Sait Alioğlu Yazdı: Pratiklik Açısından Devlet Rasyonellik Ve İrrasyonellik Üzerine…

06.12.2023

İnsan topluluklarının, birçok işlerin görülebilmesi açısından, işleri kolaylaştıracak, onlar üzerinden kurumları işlevsel hale getirmek için bulunan ve kendine bir uygulama alanı bulan devletin, işlerin gördürülmesi için bir icracı başına, yani hükümete ihtiyaç duyulduğu bilinmektedir.

Bu icracı başının, devletin, kurulmasının en önemli görevi olan ve toplumsal açıdan, aşağıdan yukarıya(talep-arz ilişkisi) doğru bir sarkaç içerisinde konumlanıp icra-i faaliyet etmesi gerekir. Biz bu kuruma hükümet, diğer adıyla iktidar diyoruz. Toplumda yaşayan insanların fert, fert bir araya gelmesi sonucu oluşan milletin, hayatının devamı sadedinde bir iktidara ihtiyaç duyacağı söz konusudur. Oluşan hükümetin, faaliyet göstermek için kollarını sıvayıp, işi üzerine almasına “hükümet etme şekli” denir.

Hükümeti ve birçok kurumu(Ör. Yargıtay, Anayasa mahkemesi, Sayıştay) bünyesinde bulunduran devlet, tarih boyunca, rejimsel açıdan birçok isimle anılmıştır. Bunlar; monarşik devlet, aristokratik devlet, teokratik devlet, laik devler ve demokratik vb. devlet şekli olarak belirtilebilir. Tabii ki, bu devlet şekillerine göre de, onun yapısına uygun hükümetler oluşturulmuş ve her biri, devlet’e bakarak icra-i faaliyet eylemişlerdir. Bu iktidar çeşitlerinin, kendi meşruiyetlerini, öyle sanıldığı üzere halktan aldıkları, onların, meşruiyet konusundaki tavrına göre ya tam olmuştur, ya kısmen, ya da hiç varit olmamıştır. Hatta günümüzde adeta trend olan “demokratik devlet” örgüsü içinde dahi, bu meşruiyet konusunun yer, yer tartışmalı bir yeti olduğunu söyleyebiliriz.

Hükümet sistemleri, “başkanlık sistemi, yarı başkanlık sistemi, parlamenter sistem ve meclis hükümeti sistemi olarak dört başlık altında toplanabilir. Biz de, cumhuriyetle birlikte, o da “iddia edildiği üzere” ülkenin içerisinde bulunduğu şartlar gereği, her ne kadar başta parlamenter sistem öngörülmüşse de, ilk yıllarında, hükümet sisteminin başkanlık sistemi olduğu bilinmektedir,
Daha sonra ise, 1946 sürecinde başlayan ve var olan sistemi parlamenter yapıya kavuşturma, uzun onlarca yıl uygulandıktan sonra cumhurbaşkanlığı hükümet sistemine geçildi.

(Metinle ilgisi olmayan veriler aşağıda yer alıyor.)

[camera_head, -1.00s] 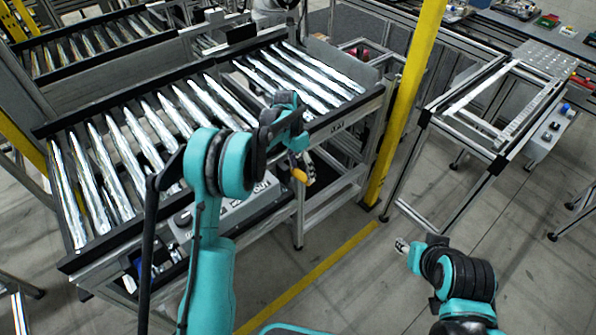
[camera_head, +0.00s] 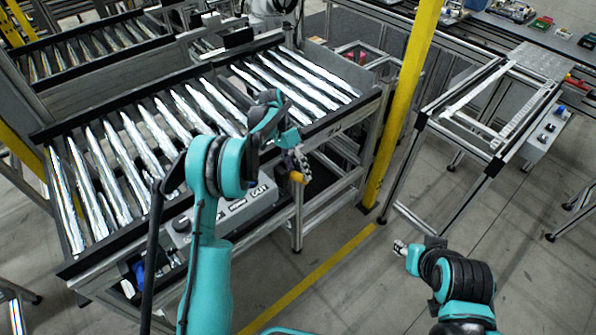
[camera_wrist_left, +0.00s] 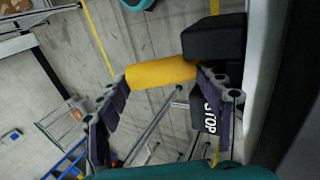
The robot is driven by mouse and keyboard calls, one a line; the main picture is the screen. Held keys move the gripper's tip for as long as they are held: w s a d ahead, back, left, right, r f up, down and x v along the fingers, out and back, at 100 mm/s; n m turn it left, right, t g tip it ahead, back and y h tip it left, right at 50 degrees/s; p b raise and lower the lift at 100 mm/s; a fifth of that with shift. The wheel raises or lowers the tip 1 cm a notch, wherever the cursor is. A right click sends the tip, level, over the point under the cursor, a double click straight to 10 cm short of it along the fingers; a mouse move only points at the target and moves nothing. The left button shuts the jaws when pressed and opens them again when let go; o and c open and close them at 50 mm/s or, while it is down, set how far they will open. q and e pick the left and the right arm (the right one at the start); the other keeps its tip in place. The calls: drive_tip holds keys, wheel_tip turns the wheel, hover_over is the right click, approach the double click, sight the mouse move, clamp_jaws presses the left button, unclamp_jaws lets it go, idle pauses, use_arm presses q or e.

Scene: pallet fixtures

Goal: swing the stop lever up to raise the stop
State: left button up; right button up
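The stop lever's yellow handle (camera_head: 297,177) shows at the front side of the roller conveyor, just below my left gripper (camera_head: 291,160). In the left wrist view the yellow handle (camera_wrist_left: 160,74) lies crosswise at the fingertips of my left gripper (camera_wrist_left: 160,98). The fingers stand wide apart, one near each end of the handle; whether they touch it is unclear. A black block (camera_wrist_left: 214,40) adjoins the handle's right end. A dark part lettered STOP (camera_wrist_left: 209,112) is partly hidden behind the right finger. My right gripper (camera_head: 400,247) is at the lower right, away from the conveyor; its finger opening is unclear.
The roller conveyor (camera_head: 130,235) fills the left. A grey control box (camera_head: 255,203) is on its front side, partly behind my left arm. A yellow post (camera_head: 405,110) stands to the right of the gripper. A metal frame stand (camera_head: 430,118) is farther right. Open floor lies between.

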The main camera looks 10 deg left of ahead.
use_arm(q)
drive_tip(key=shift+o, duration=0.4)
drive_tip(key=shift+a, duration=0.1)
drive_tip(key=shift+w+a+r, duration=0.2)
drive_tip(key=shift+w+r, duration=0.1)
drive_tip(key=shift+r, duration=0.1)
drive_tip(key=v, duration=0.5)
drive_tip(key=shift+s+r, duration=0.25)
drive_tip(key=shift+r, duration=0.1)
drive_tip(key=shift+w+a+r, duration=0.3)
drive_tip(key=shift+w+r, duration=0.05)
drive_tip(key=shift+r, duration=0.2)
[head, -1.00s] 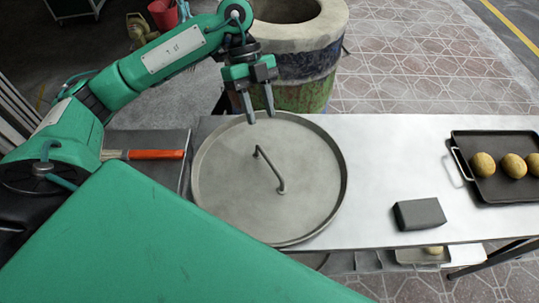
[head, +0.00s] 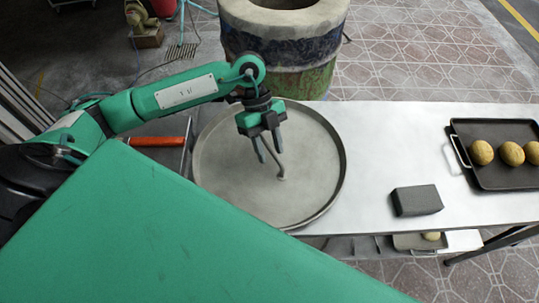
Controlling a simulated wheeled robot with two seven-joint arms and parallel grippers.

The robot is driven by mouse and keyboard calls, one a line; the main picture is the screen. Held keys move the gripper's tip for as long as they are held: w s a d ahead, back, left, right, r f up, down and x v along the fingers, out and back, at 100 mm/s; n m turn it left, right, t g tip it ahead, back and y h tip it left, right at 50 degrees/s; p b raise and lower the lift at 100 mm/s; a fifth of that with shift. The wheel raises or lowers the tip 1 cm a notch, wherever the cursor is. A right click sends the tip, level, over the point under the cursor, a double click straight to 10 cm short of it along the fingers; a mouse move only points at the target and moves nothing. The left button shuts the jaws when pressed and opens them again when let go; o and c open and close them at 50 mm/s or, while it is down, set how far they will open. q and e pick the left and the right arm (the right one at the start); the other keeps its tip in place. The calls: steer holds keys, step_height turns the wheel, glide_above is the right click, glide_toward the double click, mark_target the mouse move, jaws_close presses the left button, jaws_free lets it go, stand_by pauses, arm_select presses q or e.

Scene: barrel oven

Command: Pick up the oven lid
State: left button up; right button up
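The oven lid (head: 235,195) is a round grey metal disc with a raised rim, lying flat on the left part of the metal table. Its bent rod handle (head: 280,168) stands up at the middle, partly hidden by my left gripper. My left gripper (head: 269,157) is over the lid at the handle, pointing down, with its two fingers apart. I cannot tell whether the handle is between the fingers or just behind them. My right gripper is not in view. The barrel oven (head: 283,52) stands behind the table with its round top open.
The metal table (head: 385,150) is clear between the lid and a dark grey block (head: 416,200). A black tray (head: 500,176) with round dough-like balls lies at the right. A red-handled tool (head: 157,141) lies left of the lid.

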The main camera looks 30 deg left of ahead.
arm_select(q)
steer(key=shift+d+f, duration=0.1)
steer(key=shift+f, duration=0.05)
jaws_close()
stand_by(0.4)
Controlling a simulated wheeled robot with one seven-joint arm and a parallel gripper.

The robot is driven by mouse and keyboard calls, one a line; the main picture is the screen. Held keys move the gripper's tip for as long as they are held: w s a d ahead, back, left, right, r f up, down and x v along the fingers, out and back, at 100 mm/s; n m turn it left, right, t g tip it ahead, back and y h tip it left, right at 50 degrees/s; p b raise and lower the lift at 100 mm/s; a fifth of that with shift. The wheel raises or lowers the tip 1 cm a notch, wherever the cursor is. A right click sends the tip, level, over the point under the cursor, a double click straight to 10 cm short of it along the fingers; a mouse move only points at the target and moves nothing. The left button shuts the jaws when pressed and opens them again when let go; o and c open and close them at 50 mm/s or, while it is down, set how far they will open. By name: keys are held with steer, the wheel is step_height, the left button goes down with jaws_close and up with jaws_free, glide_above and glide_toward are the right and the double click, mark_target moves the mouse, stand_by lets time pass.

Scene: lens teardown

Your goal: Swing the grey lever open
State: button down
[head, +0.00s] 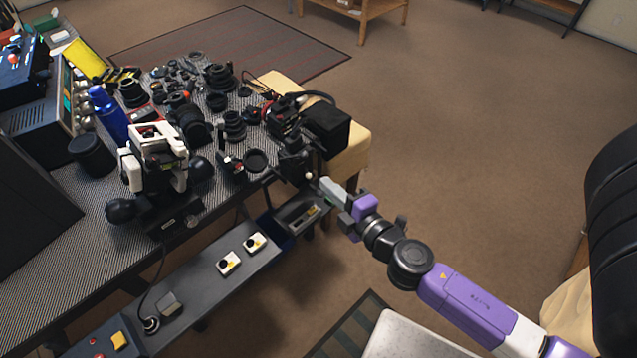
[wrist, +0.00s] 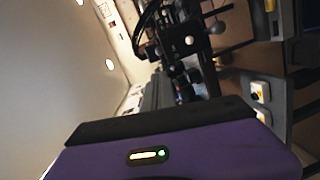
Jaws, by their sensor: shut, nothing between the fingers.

Bu durum, devlet’in rasyonel temeller üzerine oturması gerektiği halde, o da iddia edildiği ve bazı konularda “az da olsa” görülebildiği oranda, var olan rasyonelliğin yerine irrasyonelliğin giderek hakim olduğunu görmekteyiz.

Bundan önceki bir yazımızda(*) belirmiştik, devlet’in kendisi vücuda gelme arzusu ve devlet olduktan sonraki süreçte, mevcudu elde tutmak için, onun rasyonel temele irca edilmesi meyanında ifadelerde bulunmuştuk. Hatta kendi gerçekliğinde hareket edip devlet’i, kendisi gibi rasyonel olmayan bir şekilde görmek isteyen birçok toplumsal ve siyasal kesimin düşüncesinin aksine “devletin her zaman ve her şartta rasyonel kalması” gerektiği, en başta devlet’in bekası açısından önem arz eder.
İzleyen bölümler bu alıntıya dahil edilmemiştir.